─── Data
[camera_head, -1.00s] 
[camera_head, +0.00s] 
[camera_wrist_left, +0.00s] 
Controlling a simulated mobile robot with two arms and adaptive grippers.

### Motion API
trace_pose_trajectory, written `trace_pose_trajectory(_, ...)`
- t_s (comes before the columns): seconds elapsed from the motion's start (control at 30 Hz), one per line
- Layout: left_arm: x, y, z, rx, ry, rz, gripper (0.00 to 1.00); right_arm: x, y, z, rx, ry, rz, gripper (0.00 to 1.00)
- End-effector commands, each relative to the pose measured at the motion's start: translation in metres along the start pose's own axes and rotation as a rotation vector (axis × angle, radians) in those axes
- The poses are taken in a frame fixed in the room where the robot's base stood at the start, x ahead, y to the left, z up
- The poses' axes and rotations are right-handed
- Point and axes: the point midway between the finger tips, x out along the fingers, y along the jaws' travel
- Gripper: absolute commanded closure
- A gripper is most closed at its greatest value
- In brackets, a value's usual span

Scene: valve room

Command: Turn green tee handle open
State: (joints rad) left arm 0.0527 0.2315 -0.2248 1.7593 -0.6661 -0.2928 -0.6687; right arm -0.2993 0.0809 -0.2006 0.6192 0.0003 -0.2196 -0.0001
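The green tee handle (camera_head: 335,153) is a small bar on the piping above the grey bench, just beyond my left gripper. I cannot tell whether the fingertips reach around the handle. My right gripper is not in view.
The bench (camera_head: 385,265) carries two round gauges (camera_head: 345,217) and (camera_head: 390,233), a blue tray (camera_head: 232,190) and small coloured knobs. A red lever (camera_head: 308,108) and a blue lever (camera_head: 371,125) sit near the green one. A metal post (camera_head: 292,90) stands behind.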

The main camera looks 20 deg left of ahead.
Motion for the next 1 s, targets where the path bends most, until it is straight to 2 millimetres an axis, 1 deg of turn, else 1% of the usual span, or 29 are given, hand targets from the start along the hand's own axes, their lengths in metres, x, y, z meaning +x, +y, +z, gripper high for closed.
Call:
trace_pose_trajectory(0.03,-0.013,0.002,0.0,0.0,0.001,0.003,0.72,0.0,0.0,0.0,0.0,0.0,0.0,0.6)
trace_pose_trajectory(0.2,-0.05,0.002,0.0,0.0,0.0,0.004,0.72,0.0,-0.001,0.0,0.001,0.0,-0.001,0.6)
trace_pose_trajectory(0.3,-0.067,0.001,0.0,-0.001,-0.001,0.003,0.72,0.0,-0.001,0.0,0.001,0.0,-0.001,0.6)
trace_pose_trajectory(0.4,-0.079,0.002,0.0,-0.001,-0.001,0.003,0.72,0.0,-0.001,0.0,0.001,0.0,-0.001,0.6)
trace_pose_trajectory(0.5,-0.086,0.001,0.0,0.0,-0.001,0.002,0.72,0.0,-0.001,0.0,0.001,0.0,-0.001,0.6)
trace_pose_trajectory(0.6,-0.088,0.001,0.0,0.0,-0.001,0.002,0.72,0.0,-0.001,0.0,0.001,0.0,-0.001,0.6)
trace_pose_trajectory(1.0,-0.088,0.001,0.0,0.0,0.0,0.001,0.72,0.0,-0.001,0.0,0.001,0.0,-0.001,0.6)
──────
**Exercise aim**
Using the listing above, pick out each line that contains the word "poses", then copy it.

**The solution**
- The poses are taken in a frame fixed in the room where the robot's base stood at the start, x ahead, y to the left, z up
- The poses' axes and rotations are right-handed

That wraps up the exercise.